For more information on what callbacks are and how to implement custom callbacks in tensorflow see Writing your own callbacks. To see a list of pre-made tensorflow callbacks see tf.keras.callbacks.

It is assumed that you have already worked through the introductory Single Table Synthesis tutorial and are familiar with the basics of how a machine learning model is trained.

Training

When training the deep generative model used by the SDK, there are a number of parameters that must be considered:

  • batch_size: the number of rows put through the model at each training step (i.e. the number of rows the model is trained on before the weights and biases are updated). SDK default is 1024.

  • epochs: a specified number of batches. In the literature this is typically defined as being a complete cycle through the training data, i.e. num_batches_per_epoch = num_rows_in_dataset / batch_size. For performance reasons, this is not the definition that is used by the SDK. Instead, the SDK uses a fixed number of batches per epoch. The maximum number of epochs run in the SDK is 400.

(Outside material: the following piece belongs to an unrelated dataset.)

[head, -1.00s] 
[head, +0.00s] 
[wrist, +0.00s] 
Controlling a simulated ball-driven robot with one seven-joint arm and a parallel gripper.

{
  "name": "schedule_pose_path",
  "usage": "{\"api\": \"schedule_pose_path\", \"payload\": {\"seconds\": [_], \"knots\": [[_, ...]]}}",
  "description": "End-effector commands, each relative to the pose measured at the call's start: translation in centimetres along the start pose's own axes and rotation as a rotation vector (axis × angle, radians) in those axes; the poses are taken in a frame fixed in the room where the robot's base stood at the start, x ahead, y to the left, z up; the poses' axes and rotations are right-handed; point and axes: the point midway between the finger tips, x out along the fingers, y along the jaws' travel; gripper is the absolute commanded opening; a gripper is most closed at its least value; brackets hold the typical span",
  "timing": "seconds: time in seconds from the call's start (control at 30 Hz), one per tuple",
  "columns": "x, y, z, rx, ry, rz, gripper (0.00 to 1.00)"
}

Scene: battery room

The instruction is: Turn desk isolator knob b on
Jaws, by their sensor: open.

  • steps_per_epoch: the number of batches in an epoch. SDK default is 50

During a training cycle there are two places where custom code for monitoring and automated control of training should be run:

  1. At the end of a batch

  2. At the end of an epoch

The custom code is known as a "callback" and has a special structure. Creating custom callbacks is explained in tensorflow’s documentation.

Control of Training Cycle

Inside the SDK there are two ways that training can stop.

  1. By default the SDK will run for 400 epochs with 50 steps per epoch, and 1024 rows of data per batch. That is 400 * 50 * 1024 = 20.48 million rows of data. When the model has been trained on this number of rows of data it will automatically stop training. If the dataset does not have this amount of data, the dataset will be repeated and the previous rows will be re-seen by the model until the above number has been reached.

  2. In addition to the above, the SDK uses something called an EarlyStopping callback. This is a callback that runs at the end of each epoch and looks at the improvement in the output data compared to the expected output. If the quality has not improved for a specific number of epochs (in the SDK, this is 10 epochs) then the callback will stop model training, even if the number of rows specified in 1. above have not yet been reached. This is typically the mechanism that stops training in the SD and, if it is not and the training stopped because the epoch limit was reached, a warning is displayed since it is possible for the model to learn more with further training.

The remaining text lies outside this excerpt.